O Ride foi exposto à mídia nacional e ganhou suas primeiras páginas em publicações como New Musical Express, Sounds e Melody Maker. Então a banda que tocava em amplificadores pobretões e quase caseiros agora regulava marshalls e stacks. A banda que era aplaudida na passagem de som criava a catarse em seus shows. Mesmo sem dar a mínima atenção para a plateia.

O quarteto gravou quatro discos e se separou em 1996. O mais lembrado e cultuado é Nowhere (também lançado em 1990). Sabe-se lá porque o grupo nunca fez sucesso internacionalmente – nenhum de seus discos foram lançados no Brasil. Mas o culto ao trabalho que fizeram é enorme.
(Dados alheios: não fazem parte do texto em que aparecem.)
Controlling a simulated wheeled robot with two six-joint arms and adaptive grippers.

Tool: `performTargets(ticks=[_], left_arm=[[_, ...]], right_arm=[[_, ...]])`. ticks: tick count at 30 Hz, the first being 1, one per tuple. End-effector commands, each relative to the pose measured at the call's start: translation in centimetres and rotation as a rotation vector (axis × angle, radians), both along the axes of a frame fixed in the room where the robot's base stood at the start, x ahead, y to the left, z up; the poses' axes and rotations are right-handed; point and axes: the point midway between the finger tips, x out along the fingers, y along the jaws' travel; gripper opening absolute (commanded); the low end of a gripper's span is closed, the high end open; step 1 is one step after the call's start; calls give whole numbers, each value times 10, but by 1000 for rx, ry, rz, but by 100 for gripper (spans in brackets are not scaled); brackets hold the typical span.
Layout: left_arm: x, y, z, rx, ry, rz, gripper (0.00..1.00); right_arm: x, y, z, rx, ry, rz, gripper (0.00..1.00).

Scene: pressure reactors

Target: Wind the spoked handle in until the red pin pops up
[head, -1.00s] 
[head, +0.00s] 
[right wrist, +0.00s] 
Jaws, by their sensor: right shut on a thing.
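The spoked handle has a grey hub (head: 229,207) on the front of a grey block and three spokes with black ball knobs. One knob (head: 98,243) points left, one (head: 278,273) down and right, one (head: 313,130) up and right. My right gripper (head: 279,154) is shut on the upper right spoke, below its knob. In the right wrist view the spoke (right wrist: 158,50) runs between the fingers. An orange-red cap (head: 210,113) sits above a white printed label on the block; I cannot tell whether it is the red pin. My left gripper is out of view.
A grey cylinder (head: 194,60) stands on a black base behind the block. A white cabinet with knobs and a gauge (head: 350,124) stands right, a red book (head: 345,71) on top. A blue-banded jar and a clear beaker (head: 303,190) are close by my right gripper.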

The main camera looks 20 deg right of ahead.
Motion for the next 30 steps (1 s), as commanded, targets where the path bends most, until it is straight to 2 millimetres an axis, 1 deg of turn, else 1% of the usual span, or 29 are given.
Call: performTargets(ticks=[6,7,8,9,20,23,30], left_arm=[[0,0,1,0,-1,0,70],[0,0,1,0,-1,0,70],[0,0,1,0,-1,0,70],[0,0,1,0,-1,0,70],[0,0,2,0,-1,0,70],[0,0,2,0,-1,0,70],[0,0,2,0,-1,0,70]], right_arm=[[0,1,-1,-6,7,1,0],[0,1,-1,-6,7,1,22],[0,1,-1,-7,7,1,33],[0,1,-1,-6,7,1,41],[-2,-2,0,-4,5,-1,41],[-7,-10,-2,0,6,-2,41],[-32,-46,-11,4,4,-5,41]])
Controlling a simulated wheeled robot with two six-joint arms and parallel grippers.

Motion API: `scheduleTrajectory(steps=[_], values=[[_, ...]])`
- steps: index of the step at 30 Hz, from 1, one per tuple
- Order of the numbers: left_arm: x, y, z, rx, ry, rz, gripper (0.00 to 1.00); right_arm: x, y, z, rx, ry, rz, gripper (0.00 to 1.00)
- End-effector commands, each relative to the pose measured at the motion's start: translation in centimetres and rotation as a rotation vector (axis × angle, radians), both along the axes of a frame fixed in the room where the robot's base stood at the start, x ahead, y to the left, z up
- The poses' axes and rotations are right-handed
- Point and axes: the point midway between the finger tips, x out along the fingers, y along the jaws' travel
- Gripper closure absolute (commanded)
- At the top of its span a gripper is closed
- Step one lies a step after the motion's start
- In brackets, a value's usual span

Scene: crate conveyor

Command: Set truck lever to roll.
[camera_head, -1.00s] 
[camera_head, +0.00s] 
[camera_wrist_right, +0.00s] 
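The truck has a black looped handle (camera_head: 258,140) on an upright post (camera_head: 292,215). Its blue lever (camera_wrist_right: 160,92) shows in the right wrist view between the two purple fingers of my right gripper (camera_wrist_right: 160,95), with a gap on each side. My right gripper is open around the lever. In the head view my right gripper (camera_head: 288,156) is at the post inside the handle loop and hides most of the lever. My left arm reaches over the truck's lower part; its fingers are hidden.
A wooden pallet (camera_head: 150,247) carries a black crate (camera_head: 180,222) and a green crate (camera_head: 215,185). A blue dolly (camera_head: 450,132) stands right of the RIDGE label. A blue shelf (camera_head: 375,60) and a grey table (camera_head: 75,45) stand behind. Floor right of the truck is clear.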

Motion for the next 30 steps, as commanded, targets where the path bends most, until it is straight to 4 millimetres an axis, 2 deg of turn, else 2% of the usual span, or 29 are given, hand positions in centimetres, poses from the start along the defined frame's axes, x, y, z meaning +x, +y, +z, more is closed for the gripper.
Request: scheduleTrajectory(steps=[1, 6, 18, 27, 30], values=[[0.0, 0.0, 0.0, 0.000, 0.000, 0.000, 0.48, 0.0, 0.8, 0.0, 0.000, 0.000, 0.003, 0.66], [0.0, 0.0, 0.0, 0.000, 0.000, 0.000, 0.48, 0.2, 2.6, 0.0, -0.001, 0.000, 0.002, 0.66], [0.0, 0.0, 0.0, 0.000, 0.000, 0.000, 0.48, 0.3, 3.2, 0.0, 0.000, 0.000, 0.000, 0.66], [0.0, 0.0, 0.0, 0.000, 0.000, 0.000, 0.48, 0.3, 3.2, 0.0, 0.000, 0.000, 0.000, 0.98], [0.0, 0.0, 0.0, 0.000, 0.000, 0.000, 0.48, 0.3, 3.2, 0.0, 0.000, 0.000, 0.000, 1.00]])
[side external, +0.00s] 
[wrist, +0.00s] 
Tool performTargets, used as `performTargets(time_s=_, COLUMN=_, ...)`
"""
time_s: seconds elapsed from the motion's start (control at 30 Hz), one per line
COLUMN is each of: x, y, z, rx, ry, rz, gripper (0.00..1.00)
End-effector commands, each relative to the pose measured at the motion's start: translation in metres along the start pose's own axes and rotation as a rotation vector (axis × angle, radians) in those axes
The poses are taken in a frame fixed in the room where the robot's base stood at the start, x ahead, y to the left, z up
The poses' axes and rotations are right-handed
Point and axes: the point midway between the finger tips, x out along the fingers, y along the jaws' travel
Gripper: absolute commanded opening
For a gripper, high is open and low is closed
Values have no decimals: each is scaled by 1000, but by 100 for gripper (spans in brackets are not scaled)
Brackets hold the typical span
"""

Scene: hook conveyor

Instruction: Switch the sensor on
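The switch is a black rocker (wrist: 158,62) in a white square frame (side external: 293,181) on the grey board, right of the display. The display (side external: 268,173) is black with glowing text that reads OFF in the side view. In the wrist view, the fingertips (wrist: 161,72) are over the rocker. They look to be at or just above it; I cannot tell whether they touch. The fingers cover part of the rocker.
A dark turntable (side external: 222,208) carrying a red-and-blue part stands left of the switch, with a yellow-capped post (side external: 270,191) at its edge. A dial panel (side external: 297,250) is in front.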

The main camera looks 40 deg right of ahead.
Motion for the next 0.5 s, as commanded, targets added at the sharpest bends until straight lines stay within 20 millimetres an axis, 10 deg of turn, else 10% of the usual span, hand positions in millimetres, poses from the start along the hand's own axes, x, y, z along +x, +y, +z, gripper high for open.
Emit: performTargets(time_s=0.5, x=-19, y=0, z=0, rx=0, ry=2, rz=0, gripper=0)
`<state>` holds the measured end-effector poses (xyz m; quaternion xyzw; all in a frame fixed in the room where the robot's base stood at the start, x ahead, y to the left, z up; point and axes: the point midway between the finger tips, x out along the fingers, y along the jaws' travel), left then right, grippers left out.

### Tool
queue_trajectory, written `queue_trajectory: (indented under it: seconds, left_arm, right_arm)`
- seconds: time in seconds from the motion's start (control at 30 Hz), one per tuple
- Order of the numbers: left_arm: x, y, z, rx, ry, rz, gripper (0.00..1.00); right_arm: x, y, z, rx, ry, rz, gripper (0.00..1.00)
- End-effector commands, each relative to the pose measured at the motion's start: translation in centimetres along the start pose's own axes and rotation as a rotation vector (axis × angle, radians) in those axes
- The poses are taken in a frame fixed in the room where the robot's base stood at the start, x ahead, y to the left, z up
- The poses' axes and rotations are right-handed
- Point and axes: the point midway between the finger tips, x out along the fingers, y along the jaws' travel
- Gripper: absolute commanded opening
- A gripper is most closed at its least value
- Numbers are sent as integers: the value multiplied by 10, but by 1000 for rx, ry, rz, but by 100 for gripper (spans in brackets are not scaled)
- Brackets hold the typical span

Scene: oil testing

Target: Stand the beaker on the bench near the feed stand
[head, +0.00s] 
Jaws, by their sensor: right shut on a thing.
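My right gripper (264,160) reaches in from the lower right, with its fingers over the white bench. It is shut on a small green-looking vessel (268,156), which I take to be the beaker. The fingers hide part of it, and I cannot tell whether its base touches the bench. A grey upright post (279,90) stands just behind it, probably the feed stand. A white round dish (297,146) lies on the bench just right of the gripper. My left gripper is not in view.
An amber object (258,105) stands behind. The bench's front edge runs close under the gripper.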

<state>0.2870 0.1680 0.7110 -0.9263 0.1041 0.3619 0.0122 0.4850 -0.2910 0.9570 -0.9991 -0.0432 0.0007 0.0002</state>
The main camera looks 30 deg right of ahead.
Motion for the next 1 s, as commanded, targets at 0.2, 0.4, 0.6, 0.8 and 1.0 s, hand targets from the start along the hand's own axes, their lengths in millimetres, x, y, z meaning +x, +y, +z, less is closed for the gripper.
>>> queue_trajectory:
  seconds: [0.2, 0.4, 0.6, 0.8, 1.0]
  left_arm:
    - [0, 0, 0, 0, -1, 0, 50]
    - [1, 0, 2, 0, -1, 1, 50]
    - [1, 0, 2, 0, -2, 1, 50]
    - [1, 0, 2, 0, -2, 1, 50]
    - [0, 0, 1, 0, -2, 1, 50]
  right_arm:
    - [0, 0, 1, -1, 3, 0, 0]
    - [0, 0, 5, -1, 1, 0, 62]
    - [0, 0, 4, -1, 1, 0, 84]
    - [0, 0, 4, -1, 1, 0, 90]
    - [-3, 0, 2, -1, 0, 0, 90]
É fácil ouvir suas músicas, por exemplo, em sets de DJ’s que abrem shows de rock.

Nowhere
“Seagull”, a primeira faixa (ouça ali embaixo), começa com uma microfonia sinuosa, parte para um riff de baixo galopante e, enfim, se agiganta quando a bateria de Loz Colbert entra, virtuosa, barulhenta, como se a raiva contida em algum momento da vida tivesse somente aqueles compassos para se exibir.

A microfonia continua ao fundo, enquanto Mark e Andy Bell cantam em duo, com voz algo preguiçosa, aérea, “Meus olhos estão doloridos/ meu corpo está fraco/ minha garganta está seca/ não posso dormir/ minhas palavras estão mortas”.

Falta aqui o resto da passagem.